I recall that in the mid-2000s, when there was a honeymoon between Turkey and Europe stimulated mainly by the Justice and Development Party (AKP) government’s outstanding reform program, there also used to be visible activities to mark the day in Turkey. These were the days when Prime Minister Recep Tayip Erdoğan had said he had taken off the jacket of the “Milli Görüş” (“national view” in English), the ideology that had framed religious parties in Turkey, in a clear implication that the AKP would be more global, liberal and western-looking in contrast to its predecessors.
However, it seems that the jacket that came around with the EU reforms has proven to be “X-large.” The king of social engineering Erdoğan nowadays deems fit an “X-small,” if not an “XX-small,” jacket for the Turkish nation.
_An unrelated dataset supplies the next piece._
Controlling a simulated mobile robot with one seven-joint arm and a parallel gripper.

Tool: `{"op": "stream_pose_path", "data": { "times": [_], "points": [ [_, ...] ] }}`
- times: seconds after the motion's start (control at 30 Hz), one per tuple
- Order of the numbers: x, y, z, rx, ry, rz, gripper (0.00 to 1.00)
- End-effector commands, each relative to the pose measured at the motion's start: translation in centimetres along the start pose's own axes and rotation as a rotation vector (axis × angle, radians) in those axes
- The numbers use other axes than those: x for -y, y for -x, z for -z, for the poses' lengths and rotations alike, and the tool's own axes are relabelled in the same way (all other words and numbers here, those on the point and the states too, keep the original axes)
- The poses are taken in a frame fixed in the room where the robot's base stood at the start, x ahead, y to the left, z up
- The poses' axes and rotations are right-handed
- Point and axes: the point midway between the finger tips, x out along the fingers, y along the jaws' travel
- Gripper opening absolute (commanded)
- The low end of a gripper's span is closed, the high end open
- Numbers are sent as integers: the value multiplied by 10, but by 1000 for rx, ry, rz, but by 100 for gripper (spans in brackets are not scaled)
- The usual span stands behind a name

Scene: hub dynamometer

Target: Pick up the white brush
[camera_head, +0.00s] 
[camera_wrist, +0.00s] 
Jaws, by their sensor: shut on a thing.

As enthusiasm for the EU bid faded, who needs to celebrate Europe day?
Well, Turkish–EU relations are never that simple.
Surprisingly, Ankara will mark the day with a meeting of the Reform Monitoring Group, (RİG, in its Turkish initials), the last meeting of which took place approximately a year ago. The meeting will be attended by the foreign minister, the justice minister, and the interior minister, and will be chaired by the EU minister.
Here is the RİG’s agenda:
- Justice and fundamental rights
- The democratization package
- Freedom of expression
Sounds like a joke, doesn’t it? One might think that not much could be achieved with the current mentality in Ankara. However, the “beast” called the reform process is an experienced one. It is used to fighting against all odds. For years with few exceptions all these reforms have been endorsed, most of the time against strong resistance. It has been small victories gained in different battlefields that have taken Turkey so far. Indeed, Turkey’s journey to the EU has been like the janissary walk: Two steps forward one step backward. Yet it’s been an upward journey, rather than a downward one.
The people dedicated to the cause have mattered in this endeavor. It is therefore encouraging to see a seasoned Eurocrat like Stefano Manservisi recently be appointed to head the EU delegation in Turkey.
Manservisi used to work in the European Commission’s home affairs office, which actually dealt with the painful negotiations between the EU and Ankara that finally ended with the deal that could open the way for visa liberalization for Turkish citizens. Turkey’s envoy to Brussels, Selim Yenel, and Manservisi are said have played an important role in overcoming several stalemates that appeared throughout the lengthy process.
My understanding is that Manservisi is a man of action. He does not like to get stuck in deadlocks and uses creative solutions to get around impasses. This is exactly what is needed in Turkish–EU relations, which is often a total stalemate on many fronts. There have been and still are many reasons to be frustrated with Turkey’s membership bid. However, those truly dedicated to it has no luxury of being exhausted, and it is thanks to their efforts that Turkey’s EU journey has been set on an irreversible track and will remain so in the future.